I mean it's not terrible if the price is a concern, even something I'd consider "simple", like a Ford Focus is £30k these days. 70% for the driver is pretty bad though, you'd want much higher safety for the seat that's going to be occupied for 100% of the car's use, and if like myself you have young children you'll want that 5* rating for their safety (even if that includes bells and whistles like lane-exit alerts etc; they can matter when they need to).

For the sake of £10k I'd take a 5* safety rated car, likely with a better finish and quality overall, over a 3*, and as much as I'd like to be understanding about budgets, there's plenty of reliable, high-quality, safe cars on the used market for much less than their new-price.

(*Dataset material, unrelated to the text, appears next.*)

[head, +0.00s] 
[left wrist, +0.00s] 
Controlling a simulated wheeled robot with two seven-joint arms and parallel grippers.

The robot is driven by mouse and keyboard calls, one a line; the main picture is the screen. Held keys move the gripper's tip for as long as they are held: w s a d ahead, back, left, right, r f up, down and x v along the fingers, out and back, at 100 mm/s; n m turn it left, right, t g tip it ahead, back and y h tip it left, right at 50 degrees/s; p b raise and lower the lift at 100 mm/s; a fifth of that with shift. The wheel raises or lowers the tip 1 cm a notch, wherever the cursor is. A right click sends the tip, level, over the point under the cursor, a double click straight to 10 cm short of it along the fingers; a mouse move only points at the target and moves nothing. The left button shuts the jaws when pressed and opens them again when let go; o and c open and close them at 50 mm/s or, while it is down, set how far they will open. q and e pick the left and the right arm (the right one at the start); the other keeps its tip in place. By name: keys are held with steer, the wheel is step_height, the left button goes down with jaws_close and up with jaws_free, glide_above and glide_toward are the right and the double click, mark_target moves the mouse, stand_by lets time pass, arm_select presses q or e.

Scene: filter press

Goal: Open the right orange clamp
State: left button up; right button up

Is there any _good_ reason to buy a mediocre car new for £20k, over a £40k+ car with a few years on it for £20k? I'm asking genuinely because I don't know, I'd buy the used car every time.

EDIT: Typos

Agreed. If you're just non-milionaire regular Joe a second hand great car can be cheaper than a new mediocre one.
> and if like myself you have young children you'll want that 5* rating for their safety

But don't forget to put the children in child seats appropiate for their age. Else the 5* will become 0*.

100%. Don't cheap out on the car seats either, isofix, top tether, correct sizing, all the padding and side impact support, good 5-point harnesses.
Not great, not terrible.

Better than the likes of Suzuki Swift, Ford Turneo etc.